Le parti pris des choses est un recueil de poèmes publié par Francis Ponge en 1942. Les poèmes de ce recueil s’attachent à décrire des éléments du quotidien, choisis chacun pour son extrême banalité. Il s’agit ainsi pour lui de rendre compte de la beauté des choses du monde, souvent oubliée dans leur usage. Dans l’étude de la notion de monde, la démarche de Francis Ponge dans ce recueil est extrêmement intéressante car il s’agit pour lui d’opérer un “retour au monde”, de dire le monde quotidien dans toute sa grandeur et de changer notre rapport à lui.

 

Une attention au monde du quotidien

Chaque poème de ce recueil s’intéresse à un objet du quotidien, le plus prosaïque qui soit. Loin de refuser le monde réel, le poète y adhère avec force pour y faire valoir les objets les plus familiers, prenant plaisir à partir de ces objets à mettre en œuvre les capacités de la langue française pour en rendre toute la dimension poétique. On comprend ainsi le titre de ce recueil, qui est un parti pris des choses, soit un compte tenu des choses : il s’agit ainsi pour lui de glorifier ceux qu’il nomme les “humbles”, les oubliés de tout discours, en donnant la parole à ce monde du quotidien.

En effet, il existe de multiples discours qui parlent du monde et de ces choses : mais tous les discours qui sont supposées les dire les escamotent sous couvert de les objectiver comme dans le discours scientifique ou encore dans le discours philosophique, qui font disparaître la chose sous les idées, les intentions, les savoirs. Il s’agit ainsi pour Ponge de rendre au monde du quotidien et aux choses qui le composent leur dignité, leur présence. 

Cette peinture du monde quotidien se retrouve à chaque poème, comme exemple dans le poème “L’huître”, à travers une description minutieuse de ce crustacé  “L’huître, de la grosseur d’un galet moyen, est d’une apparence plus rugueuse, d’une couleur moins unie, brillamment blanchâtre ”. Mais au fil de cette description se déroule un véritable art poétique : il s’agit pour le poète de prendre le monde à bras le corps pour en faire ressortir toute la beauté, notamment à travers le langage, telle la perle cachée dans l’huître.

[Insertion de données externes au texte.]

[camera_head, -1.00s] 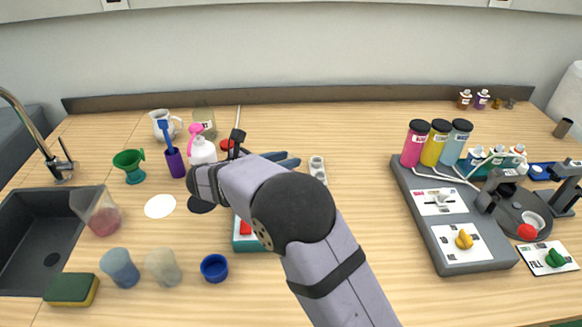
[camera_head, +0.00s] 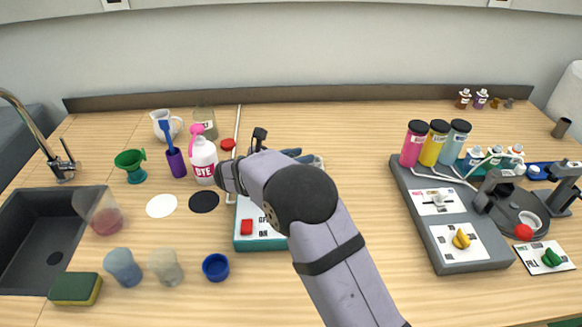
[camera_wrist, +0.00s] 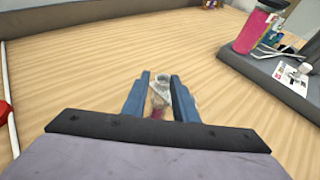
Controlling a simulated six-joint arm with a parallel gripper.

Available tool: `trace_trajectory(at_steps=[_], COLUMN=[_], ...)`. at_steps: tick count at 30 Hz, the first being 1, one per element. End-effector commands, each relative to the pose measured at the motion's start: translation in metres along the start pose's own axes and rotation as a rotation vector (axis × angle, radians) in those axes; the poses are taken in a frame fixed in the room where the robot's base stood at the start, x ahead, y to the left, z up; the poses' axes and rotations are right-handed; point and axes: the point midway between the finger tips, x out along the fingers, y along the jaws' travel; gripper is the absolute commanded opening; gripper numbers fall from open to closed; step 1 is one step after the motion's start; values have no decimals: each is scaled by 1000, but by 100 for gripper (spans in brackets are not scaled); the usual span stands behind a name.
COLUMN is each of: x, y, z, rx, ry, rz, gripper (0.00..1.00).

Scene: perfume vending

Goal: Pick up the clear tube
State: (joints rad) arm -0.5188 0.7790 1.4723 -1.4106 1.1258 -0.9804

La démarche poétique de Ponge est ainsi à comprendre dans un mouvement de réappropriation du monde qui a notamment commencé avec Rimbaud à la fin d’Une saison en enfer : il s’agit pour ces poètes de revenir au monde tel qu’il se donne, de dire le monde : « je suis rendu au sol avec un devoir à chercher, et la réalité rugueuse à étreindre ! Paysans ! » (Rimbaud). Il en va de même pour Ponge dans ce sillage-là : se confronter à la réalité la plus concrète et redevenir un paysan dans un corps à corps éprouvant mais nécessaire avec le monde, lui permettant « de sortir du manège ennuyeux des sentiments, des idées, des théories » (Pratiques d’écriture – ou l’inachèvement perpétuel). Il s’agit ainsi pour Ponge de créer un nouveau monde, au seul moyen du Verbe, en considérant toute choses comme inconnues auparavant et ainsi partir à leur (re)découverte au moyen du langage, par une attention à la définition du mot, son étymologie, ses consonances, sa graphie, qui désigne la chose.

 

Repenser notre rapport au monde 

Il s’agit ainsi, avec cette démarche, d’inviter le lecteur à reprendre sa place dans le monde, dans la vie, avec une nouvelle attention à ce dernier et au langage, dont le poète s’était fait mission. Celui vient notamment après une crise du monde, où ce dernier avait perdu tout sens, comme illustré dans La Nausée de Jean-Paul Sartre : la vision d’une racine noueuse d’un marronnier dans le jardin public de Bouville provoque en Roquentin une nausée 

“Les mots s’étaient évanouis, et avec eux la signification des choses. Leurs modes d’emploi, les faibles repères que les Hommes ont tracé à leur surface. J’étais assis, un peu voûté, la tête basse, seul en face de cette masse noire et noueuse entièrement brute et qui me faisait peur.” (La Nausée)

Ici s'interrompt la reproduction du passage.